--- BEGIN ---

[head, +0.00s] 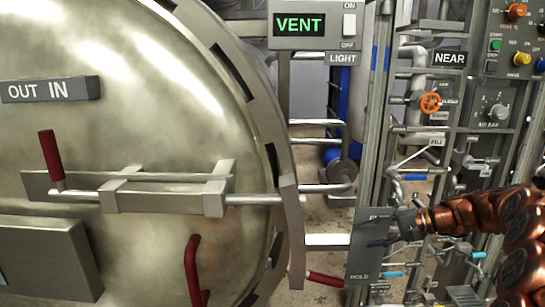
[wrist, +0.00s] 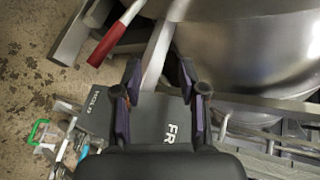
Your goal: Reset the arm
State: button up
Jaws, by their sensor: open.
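My gripper (head: 384,232) is at the lower right of the head view, at the end of my copper-coloured arm, in front of a grey plate (head: 366,262) marked HOLD. In the wrist view my gripper (wrist: 160,76) has its two dark purple fingers apart, with nothing held between them. The grey plate (wrist: 104,112) lies behind the fingers there, with HOLD and part of another word, FR, readable. I cannot tell whether the fingers touch the plate. A red-handled lever (wrist: 108,45) is beyond the left finger.
A large round metal door (head: 120,120) with red handles (head: 50,158) fills the left of the head view. A VENT display (head: 298,24) is above. Pipes, an orange valve wheel (head: 430,103) and a control panel (head: 495,108) crowd the right. Bare floor (wrist: 40,60) shows at left in the wrist view.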

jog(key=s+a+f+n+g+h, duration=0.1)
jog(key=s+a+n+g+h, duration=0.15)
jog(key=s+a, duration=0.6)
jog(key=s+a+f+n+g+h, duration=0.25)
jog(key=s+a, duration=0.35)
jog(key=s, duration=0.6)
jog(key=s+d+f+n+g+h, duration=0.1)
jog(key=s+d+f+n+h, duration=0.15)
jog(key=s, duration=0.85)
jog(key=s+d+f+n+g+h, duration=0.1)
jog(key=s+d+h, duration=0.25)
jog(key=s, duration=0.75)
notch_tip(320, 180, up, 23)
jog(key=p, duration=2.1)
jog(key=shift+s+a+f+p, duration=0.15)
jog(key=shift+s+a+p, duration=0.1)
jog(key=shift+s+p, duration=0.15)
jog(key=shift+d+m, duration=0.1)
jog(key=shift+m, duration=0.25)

--- END ---

EXERCISE BRIEF - Leave out every picture and write out exactly the lines running from the line containing "[wrist, +0.00s]" to the end of the listing above.

SOLUTION FOR THIS TASK -
[wrist, +0.00s] 
Your goal: Reset the arm
State: button up
Jaws, by their sensor: open.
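My gripper (head: 384,232) is at the lower right of the head view, at the end of my copper-coloured arm, in front of a grey plate (head: 366,262) marked HOLD. In the wrist view my gripper (wrist: 160,76) has its two dark purple fingers apart, with nothing held between them. The grey plate (wrist: 104,112) lies behind the fingers there, with HOLD and part of another word, FR, readable. I cannot tell whether the fingers touch the plate. A red-handled lever (wrist: 108,45) is beyond the left finger.
A large round metal door (head: 120,120) with red handles (head: 50,158) fills the left of the head view. A VENT display (head: 298,24) is above. Pipes, an orange valve wheel (head: 430,103) and a control panel (head: 495,108) crowd the right. Bare floor (wrist: 40,60) shows at left in the wrist view.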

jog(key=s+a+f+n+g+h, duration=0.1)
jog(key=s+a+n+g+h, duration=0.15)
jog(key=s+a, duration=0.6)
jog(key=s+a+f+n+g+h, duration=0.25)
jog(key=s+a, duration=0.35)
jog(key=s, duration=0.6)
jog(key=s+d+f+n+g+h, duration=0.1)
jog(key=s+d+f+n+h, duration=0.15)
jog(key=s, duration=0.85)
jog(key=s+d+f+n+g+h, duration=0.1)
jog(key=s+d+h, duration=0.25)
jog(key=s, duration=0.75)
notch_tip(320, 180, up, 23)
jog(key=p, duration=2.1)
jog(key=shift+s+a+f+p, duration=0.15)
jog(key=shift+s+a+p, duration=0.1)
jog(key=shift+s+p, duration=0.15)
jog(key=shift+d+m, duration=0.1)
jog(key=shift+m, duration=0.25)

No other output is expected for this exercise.